While we may have damning proof from German bodybuilder Jo Linder that suggests women don’t care if you have a six-pack or not, it’s still an aesthetic feature that most men crave. However, even if your abdominals can be seen on full display, it doesn’t necessarily mean you’re going to be strong.

In fact, many people may not realise your abs and your core are two completely different things. As Fitlab states, “your core is a group of more than 20 muscles in the lower back, stomach and hips. The abs are a small fraction of this large and dynamic muscle group.”

It’s important you keep your core as strong as possible because it’s responsible for “keeping the spine stabilised, [helps you] maintain an upright body position and is critical for bending forward, backwards and twisting from side to side.”

So, how do you build a strong core? It sure as hell isn’t going to be by performing 1,000 sit-ups a day, but fitness trainer Cameron Martin, founder of The Martin Method, may have the answer.

Taking to Instagram recently, Cameron shared a relatively simple core workout using a kettlebell that, once performed a few times, will have you feeling stronger and more stable than ever before.

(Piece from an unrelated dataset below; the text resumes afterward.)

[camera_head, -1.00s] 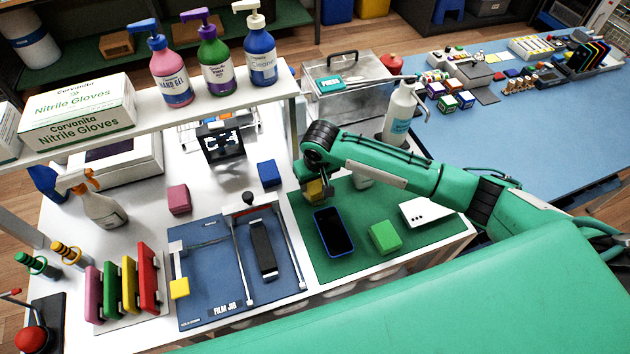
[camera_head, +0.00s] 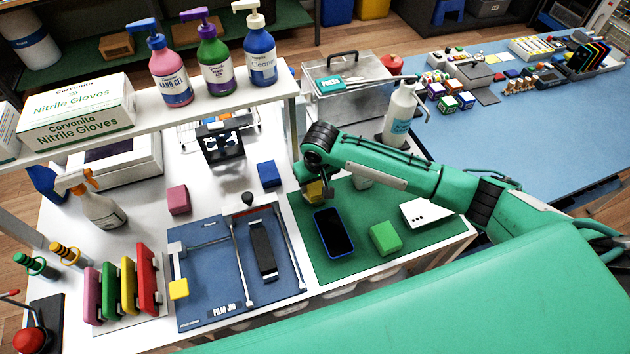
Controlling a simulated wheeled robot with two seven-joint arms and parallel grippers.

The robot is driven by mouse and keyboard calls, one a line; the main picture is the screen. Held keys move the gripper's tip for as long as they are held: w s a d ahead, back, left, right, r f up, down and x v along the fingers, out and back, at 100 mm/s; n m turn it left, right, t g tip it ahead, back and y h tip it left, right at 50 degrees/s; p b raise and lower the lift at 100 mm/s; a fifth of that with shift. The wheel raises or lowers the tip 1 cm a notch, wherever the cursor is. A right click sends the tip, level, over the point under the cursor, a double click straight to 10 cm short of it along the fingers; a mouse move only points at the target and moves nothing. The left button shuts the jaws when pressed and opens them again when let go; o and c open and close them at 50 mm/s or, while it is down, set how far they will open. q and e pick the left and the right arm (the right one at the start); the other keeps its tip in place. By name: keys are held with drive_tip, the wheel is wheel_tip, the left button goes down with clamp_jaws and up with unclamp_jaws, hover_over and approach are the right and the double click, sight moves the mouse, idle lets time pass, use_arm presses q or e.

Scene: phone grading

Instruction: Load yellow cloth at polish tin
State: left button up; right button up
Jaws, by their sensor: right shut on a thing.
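My right gripper (camera_head: 314,190) is shut on a yellow cloth (camera_head: 315,192), a small block-like pad, at the back left corner of the green mat (camera_head: 343,266). The wrist and fingers hide part of the cloth, and I cannot tell whether it touches what is beneath it. A pale round container (camera_head: 363,178), which may be the polish tin, stands just right of the gripper, partly hidden behind my right forearm. My left gripper does not show.
A phone (camera_head: 334,232), a green block (camera_head: 385,238) and a white card (camera_head: 427,212) lie on the mat. A blue block (camera_head: 269,173) and the blue film jig (camera_head: 207,261) are to the left. A white spray bottle (camera_head: 398,115) stands behind my arm.

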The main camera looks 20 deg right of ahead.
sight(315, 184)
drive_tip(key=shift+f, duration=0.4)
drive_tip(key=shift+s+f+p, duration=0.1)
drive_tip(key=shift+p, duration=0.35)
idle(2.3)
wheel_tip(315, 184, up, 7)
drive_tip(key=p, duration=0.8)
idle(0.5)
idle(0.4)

Cameron’s kettlebell core circuit comprises the following exercises:

1. Single Suitcase Deadlifts: The suitcase deadlift is a perfect core exercise to target the muscles on the side of your body; your obliques, for example. But it can actually be classed as a compound exercise because it targets multiple muscle groups at once.

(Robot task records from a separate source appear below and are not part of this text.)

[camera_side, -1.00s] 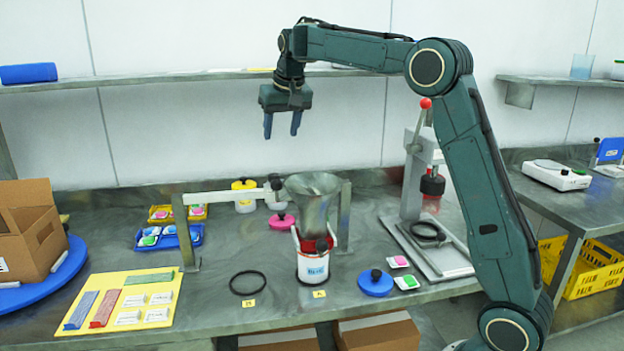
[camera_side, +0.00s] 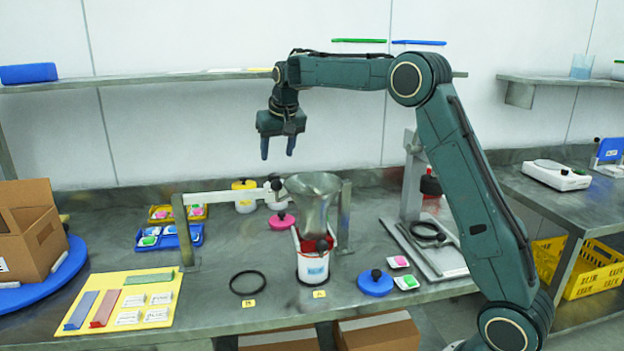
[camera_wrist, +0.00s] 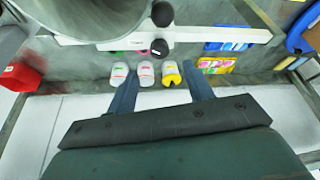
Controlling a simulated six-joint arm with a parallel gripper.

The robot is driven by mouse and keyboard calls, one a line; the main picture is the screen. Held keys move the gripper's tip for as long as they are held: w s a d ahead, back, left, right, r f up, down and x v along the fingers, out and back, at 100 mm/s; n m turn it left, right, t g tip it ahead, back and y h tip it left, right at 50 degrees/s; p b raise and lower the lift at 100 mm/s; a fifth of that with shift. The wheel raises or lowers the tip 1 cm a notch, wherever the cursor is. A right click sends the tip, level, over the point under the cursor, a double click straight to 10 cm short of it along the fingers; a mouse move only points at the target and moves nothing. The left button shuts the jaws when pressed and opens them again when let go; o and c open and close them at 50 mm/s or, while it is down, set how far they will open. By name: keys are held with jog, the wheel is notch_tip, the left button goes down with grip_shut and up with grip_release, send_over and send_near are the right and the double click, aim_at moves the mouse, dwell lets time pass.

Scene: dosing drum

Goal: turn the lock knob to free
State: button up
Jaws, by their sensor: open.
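A metal hopper (camera_side: 314,198) stands on the bench above a red part (camera_side: 318,244) and a white container (camera_side: 313,268). A pale bar (camera_side: 225,196) runs left from beside the hopper. Dark round knobs show at the bar's right end (camera_side: 274,183); in the wrist view an upper black knob (camera_wrist: 162,13) and a lower one (camera_wrist: 159,47) sit there. I cannot tell which is the lock knob or its setting. My gripper (camera_side: 278,153) is open and empty, pointing down, above and behind the bar, touching nothing. Its fingers (camera_wrist: 160,72) straddle the lower knob's line of view.
Yellow-lidded (camera_side: 243,195) and white jars stand behind the bar. A pink knobbed lid (camera_side: 282,221) lies left of the hopper, a blue one (camera_side: 375,283) right. A press stand (camera_side: 412,185) rises at the right. A black ring (camera_side: 248,283) lies in front. Air around my gripper is clear.

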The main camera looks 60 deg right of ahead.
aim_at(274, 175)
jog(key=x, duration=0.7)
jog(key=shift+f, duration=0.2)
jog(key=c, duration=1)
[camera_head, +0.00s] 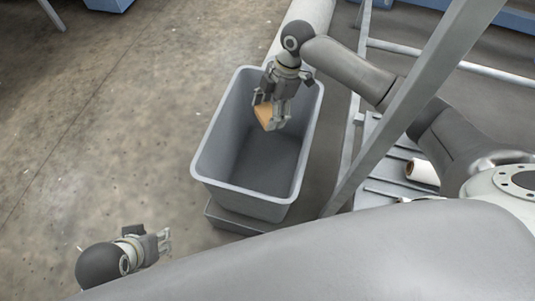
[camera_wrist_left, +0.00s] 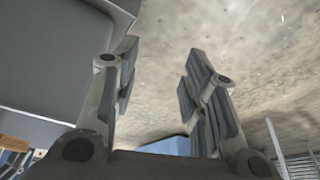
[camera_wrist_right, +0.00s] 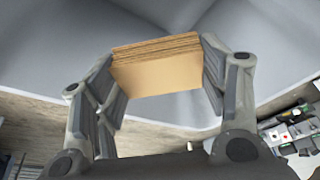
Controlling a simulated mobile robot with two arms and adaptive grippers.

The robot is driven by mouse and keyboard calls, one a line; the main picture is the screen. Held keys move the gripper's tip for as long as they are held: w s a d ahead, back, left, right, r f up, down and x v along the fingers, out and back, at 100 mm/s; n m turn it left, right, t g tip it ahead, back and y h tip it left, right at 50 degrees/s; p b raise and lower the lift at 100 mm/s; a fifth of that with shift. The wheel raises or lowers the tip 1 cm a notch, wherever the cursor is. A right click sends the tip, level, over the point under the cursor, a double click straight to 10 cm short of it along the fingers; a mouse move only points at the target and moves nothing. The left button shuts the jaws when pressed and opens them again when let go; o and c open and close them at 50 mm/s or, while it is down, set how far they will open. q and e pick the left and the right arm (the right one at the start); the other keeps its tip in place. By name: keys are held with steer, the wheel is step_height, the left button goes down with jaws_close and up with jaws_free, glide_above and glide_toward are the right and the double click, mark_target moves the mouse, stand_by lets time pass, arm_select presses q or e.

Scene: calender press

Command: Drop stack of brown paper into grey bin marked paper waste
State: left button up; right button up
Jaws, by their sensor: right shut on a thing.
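The stack of brown paper (camera_head: 265,115) is held in my right gripper (camera_head: 270,108), over the open top of the grey bin (camera_head: 209,174). In the right wrist view the stack (camera_wrist_right: 157,68) sits between the two fingers (camera_wrist_right: 160,85), with its layered edge showing and the bin's grey walls (camera_wrist_right: 60,55) behind it. The bin looks empty inside, and no marking shows on it. My left gripper (camera_head: 163,243) is at the lower left, away from the bin. In the left wrist view its fingers (camera_wrist_left: 160,85) are apart with nothing between them.
The bin stands on a grey base (camera_head: 232,219). A slanted metal frame post (camera_head: 400,118) rises right of it, close to my right arm. A slatted rack (camera_head: 385,155) with a white roll (camera_head: 421,171) lies further right. The concrete floor (camera_head: 100,120) on the left is clear.

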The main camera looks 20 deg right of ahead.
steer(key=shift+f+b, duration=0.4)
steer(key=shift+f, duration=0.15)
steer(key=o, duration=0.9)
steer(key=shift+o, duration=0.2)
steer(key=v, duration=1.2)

To perform a single-arm suitcase deadlift, stand with your feet shoulder-width apart and have the kettlebell down on the floor next to your foot. Hinge at your hips, pushing your bum back (envisage sitting down on a chair) and keeping your shins straight to get down and pick up the kettlebell with one hand. Make sure to keep your spine and neck in a neutral position (i.e. don’t look ahead, but instead, allow your gaze to follow the movement of your body). Once you have the kettlebell in your hand, brace your core and, with your weight pushing through your feet, lift the kettlebell up and stand up straight. 

2. Heavy Holds & Marches: Heavy kettlebell holds and marches may not look like they do much, but they’re actually incredibly beneficial, especially when combined. This is because heavy holds are a great way to create time under tension, since the holding of the kettlebell requires you to activate your core and remain activated for the entire duration of the hold. Adding in marches further helps to improve core control and improves stabilisation in your trunk. 

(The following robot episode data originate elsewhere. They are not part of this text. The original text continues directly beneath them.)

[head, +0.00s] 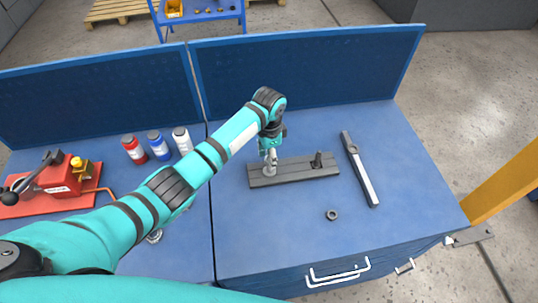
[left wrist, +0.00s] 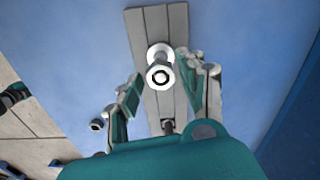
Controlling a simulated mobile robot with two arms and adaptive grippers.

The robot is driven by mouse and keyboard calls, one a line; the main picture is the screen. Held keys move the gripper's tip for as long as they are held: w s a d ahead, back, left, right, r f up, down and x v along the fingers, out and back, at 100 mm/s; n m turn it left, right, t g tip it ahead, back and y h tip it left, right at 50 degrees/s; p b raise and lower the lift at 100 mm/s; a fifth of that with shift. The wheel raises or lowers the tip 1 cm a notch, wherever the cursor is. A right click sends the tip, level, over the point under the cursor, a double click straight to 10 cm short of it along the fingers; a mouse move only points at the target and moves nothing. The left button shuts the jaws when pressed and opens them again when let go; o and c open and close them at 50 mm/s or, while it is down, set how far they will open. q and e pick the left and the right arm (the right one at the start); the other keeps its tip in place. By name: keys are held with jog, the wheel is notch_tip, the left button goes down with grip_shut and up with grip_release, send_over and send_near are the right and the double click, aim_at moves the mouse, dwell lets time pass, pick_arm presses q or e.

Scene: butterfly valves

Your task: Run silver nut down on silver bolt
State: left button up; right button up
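The silver bolt (head: 269,171) stands upright near the left end of a dark grey plate (head: 295,171). My left gripper (head: 270,152) points down over the bolt. In the left wrist view its fingers (left wrist: 160,80) are spread apart on either side of the nut, with gaps showing.
A dark bolt (head: 317,160) stands on the plate's right part. A dark nut (head: 332,214) lies on the blue table in front. A long wrench-like bar (head: 360,170) lies to the right. Red, blue and white bottles (head: 155,145) and a red device (head: 50,190) are at left.

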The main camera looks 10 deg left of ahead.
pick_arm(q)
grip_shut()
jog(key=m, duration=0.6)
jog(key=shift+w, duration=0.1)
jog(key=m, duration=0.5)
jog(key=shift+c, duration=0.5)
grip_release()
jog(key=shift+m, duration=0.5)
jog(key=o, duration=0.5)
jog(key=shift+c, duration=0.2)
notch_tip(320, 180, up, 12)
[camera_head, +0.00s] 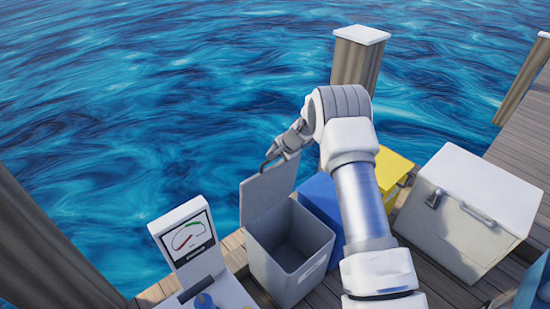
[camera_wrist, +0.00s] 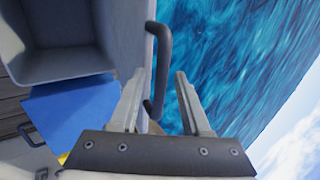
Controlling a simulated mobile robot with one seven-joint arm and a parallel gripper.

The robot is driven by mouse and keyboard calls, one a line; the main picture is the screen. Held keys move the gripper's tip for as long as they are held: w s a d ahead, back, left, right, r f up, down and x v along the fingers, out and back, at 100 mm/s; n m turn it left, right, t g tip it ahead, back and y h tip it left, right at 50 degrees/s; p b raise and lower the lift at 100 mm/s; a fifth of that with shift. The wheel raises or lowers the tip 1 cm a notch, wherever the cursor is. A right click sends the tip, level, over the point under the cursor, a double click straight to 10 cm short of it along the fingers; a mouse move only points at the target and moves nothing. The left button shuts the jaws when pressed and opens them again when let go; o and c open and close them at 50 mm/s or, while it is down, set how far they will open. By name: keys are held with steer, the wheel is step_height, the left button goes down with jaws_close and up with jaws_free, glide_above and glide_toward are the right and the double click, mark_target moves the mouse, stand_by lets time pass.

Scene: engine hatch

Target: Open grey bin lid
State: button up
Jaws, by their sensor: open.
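The grey bin (camera_head: 290,252) stands on the dock, and its inside shows from above. Its grey lid (camera_head: 268,190) stands raised, roughly upright, along the bin's far left side. My gripper (camera_head: 270,158) is at the top edge of the lid, at its dark handle. In the wrist view my gripper (camera_wrist: 160,92) is open, with the dark lid handle (camera_wrist: 160,70) between its two fingers. The lid (camera_wrist: 126,40) shows left of the handle, with the open bin (camera_wrist: 62,62) beyond it. Whether the fingers touch the handle I cannot tell.
A blue bin (camera_head: 322,205) stands right beside the grey bin, partly behind my arm. A yellow box (camera_head: 392,168) and a white cooler (camera_head: 478,200) stand farther right. A gauge unit (camera_head: 187,238) stands at the left. Wooden posts (camera_head: 357,58) edge the dock, with open water beyond.

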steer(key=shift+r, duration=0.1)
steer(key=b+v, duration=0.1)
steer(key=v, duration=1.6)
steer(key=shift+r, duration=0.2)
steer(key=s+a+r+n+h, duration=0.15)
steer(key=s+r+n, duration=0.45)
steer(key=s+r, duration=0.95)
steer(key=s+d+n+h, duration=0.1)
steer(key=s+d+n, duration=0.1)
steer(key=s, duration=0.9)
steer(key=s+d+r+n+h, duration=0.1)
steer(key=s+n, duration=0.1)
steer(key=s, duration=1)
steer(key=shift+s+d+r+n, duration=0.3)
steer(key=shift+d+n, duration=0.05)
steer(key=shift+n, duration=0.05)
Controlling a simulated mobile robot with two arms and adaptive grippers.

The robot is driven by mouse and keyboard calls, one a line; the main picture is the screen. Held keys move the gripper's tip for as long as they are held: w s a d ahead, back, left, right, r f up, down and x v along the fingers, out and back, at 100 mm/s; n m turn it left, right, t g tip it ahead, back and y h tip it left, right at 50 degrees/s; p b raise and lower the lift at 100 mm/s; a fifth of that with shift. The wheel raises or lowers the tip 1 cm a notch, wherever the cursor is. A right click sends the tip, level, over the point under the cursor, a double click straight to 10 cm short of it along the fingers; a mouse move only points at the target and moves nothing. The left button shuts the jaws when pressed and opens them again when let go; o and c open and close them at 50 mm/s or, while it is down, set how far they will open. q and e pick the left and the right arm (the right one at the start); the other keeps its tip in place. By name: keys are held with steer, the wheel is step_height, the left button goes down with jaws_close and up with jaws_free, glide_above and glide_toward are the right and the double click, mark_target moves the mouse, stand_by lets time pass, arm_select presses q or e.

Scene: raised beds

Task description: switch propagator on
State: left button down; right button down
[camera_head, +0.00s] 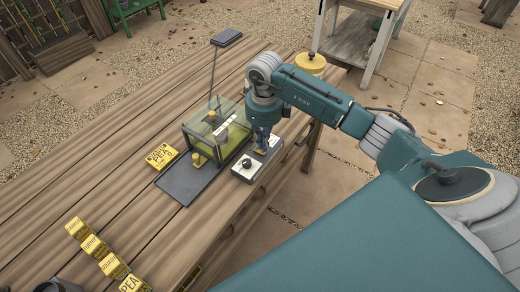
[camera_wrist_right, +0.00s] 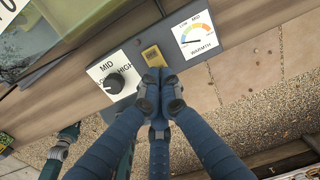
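The propagator (camera_head: 196,131), a clear box on a dark tray, stands near the table's right edge. Beside it is its control strip. In the right wrist view the strip has a black knob (camera_wrist_right: 114,83) on a white MID/HIGH plate, a small yellow switch (camera_wrist_right: 153,56), and a white warmth gauge (camera_wrist_right: 198,38) whose needle points to the low left side. My right gripper (camera_wrist_right: 159,76) has its fingertips together, pointing down at the switch, at or just off its near edge; I cannot tell if they touch. In the head view the gripper (camera_head: 262,150) hides the switch. My left gripper is not seen.
Several small yellow labelled blocks (camera_head: 103,255) stand in front. A yellow-topped round object (camera_head: 310,63) is behind my right arm. The table's left part is clear.

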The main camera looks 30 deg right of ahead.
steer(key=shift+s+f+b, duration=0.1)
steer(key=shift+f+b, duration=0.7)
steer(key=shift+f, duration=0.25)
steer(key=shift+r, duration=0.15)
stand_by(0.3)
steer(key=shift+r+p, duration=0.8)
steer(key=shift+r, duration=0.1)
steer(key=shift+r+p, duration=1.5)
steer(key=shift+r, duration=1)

To perform this core exercise, hold a kettlebell at around chest height, using both hands to grip the kettlebell handle. The aim here is to hold as heavy a weight as possible, so experiment with different weights to find one that is comfortable to hold for around 30-seconds. You don’t want it to be easy, but you also want to be able to complete the hold with good form. Once you’re holding the kettlebell and you feel stable, begin marching on the spot, bringing you knees as high as possible; ideally to at least a 90-degree angle. 

3. Heavy Kettlebell Swings: The kettlebell swing is one of the best core exercises you can perform, not just with a kettlebell, but overall. This is because it is a full body exercise, as it targets practically every muscle in the body, making it one of the most efficient core exercises going. Once again, Cameron wants you to go as heavy as you can with the weight to maximise the benefits. However, you need to make sure you perform the kettlebell swing correctly before you can think about increasing the load. 

It’s probably going to be easier to imitate Cameron’s swing movement in the video, but to summarise, stand with your feet slightly wider than shoulder-width apart and hold the kettlebell with both hands. To generate the swinging momentum, you need to hinge at the hips and thrust forward, sending the kettlebell up. Swing the kettlebell up until your arms are parallel with the floor, and when it comes back down, allow it to swing naturally between your legs. Absorb this momentum by hinging at the hips once again and thrust forward to send it back up. 

Perform each movement for 30-seconds, with 15-seconds rest in between each. Once you’ve completed single arm suitcase deadlifts on both sides of the body, the heavy holds and marches, and the kettlebell swings, you would have completed one set. Perform for a total of 4 sets and you’ll be feeling the beneficial burn in no time.